INDIANAPOLIS (WISH) — An I-Team 8 investigation reveals a bill under consideration by Indiana lawmakers would let 5G towers be placed in neighborhoods, leaving cities, towns and homeowners with little or no say in the matter.
5G towers are much smaller than the cell towers that many of us have grown accustomed to seeing.
In an urban environment, 5G towers are placed on existing utility poles and if you are not looking for them can be hard to spot. But as communication companies push the technology into residential and rural areas, these towers stand out.
The 5G towers are easy to spot in most neighborhoods. The towers are new and often times placed in areas where there has never been a utility pole. These small towers are placed in utility right-of-ways, which in some neighborhoods mean someone’s front yard.
Matt Geller is the CEO of Aim Indiana, an advocacy group for Indiana cities and towns.
“I think what we want to be able to do is put them in the best possible location and frankly make them look as good as we possibly can from an aesthetic standpoint to protect homeowners’ property values,” said Geller.

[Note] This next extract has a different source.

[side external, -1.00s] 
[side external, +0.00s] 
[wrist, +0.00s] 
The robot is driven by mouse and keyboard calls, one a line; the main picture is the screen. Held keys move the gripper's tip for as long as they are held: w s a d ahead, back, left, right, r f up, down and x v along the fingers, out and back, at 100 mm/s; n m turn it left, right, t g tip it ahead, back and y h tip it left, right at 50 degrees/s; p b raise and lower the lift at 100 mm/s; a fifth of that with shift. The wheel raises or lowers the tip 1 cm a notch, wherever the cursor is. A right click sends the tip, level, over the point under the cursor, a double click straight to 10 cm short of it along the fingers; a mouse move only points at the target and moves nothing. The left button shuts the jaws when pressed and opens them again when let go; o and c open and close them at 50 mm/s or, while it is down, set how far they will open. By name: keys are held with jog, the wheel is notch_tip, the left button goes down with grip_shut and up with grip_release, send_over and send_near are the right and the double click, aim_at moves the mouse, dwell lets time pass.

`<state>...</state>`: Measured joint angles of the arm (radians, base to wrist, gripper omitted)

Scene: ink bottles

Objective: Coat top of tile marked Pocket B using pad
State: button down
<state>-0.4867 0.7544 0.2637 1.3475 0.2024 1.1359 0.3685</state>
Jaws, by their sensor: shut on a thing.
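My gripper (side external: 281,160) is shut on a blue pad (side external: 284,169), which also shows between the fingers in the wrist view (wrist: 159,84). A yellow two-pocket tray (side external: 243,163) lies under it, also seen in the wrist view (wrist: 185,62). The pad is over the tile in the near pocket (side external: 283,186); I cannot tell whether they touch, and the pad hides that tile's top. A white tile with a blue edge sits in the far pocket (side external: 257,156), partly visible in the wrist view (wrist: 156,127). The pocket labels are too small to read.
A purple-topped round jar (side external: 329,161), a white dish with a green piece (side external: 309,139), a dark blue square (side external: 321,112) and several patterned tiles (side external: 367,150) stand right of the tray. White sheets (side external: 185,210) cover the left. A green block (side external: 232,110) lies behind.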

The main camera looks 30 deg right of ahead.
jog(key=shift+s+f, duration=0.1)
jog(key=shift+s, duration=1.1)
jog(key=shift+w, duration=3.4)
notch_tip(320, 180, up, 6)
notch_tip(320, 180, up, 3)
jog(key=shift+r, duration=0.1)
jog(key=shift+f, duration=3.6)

Eric White is the president of the North Willow Farms Homeowners association for the neighborhood and the founder of an advocacy group called Hoosier Connected. He told I-Team 8 that this new bill, if passed, would open the floodgates for 5G towers.
“There is reason for us to believe that once T-Mobile and ATT, and perhaps Comcast, go through with their deployments that we could have over 100 towers in a 400-home neighborhood,” White said.
The bill as it is written would allow any communication company currently doing business in Indiana to place as many poles in the right-of-way as they see fit. Right now in Marion County, 5G towers must be a least 100 yards apart and less than 50 feet in height. This bill removes spacing and height restrictions. The city of Indianapolis has rejected dozens of permits for 5G towers in residential areas. However, this proposed bill could take away a city or county’s authority to place restrictions on 5G towers.
“It strips away almost all local oversight, so municipalities get a 14-day shot clock, so in other words, if I’m a carrier and I file for a permit, the municipality has 14 days to respond or it is automatically approved,” said White.
In Marion County, there have been thousands of permits filed and towers built. This bill would normalize a communication company’s access to utility right-of-ways across the state. The problem? No two right-of-ways are the same.
“What is normal and expected and acceptable in a right-of-way, in a thoroughfare, or in business district doesn’t work in a residential area,” said White.
The proposed legislation has an uphill battle in the Indiana Statehouse,. It was tabled for action later during its first committee hearing.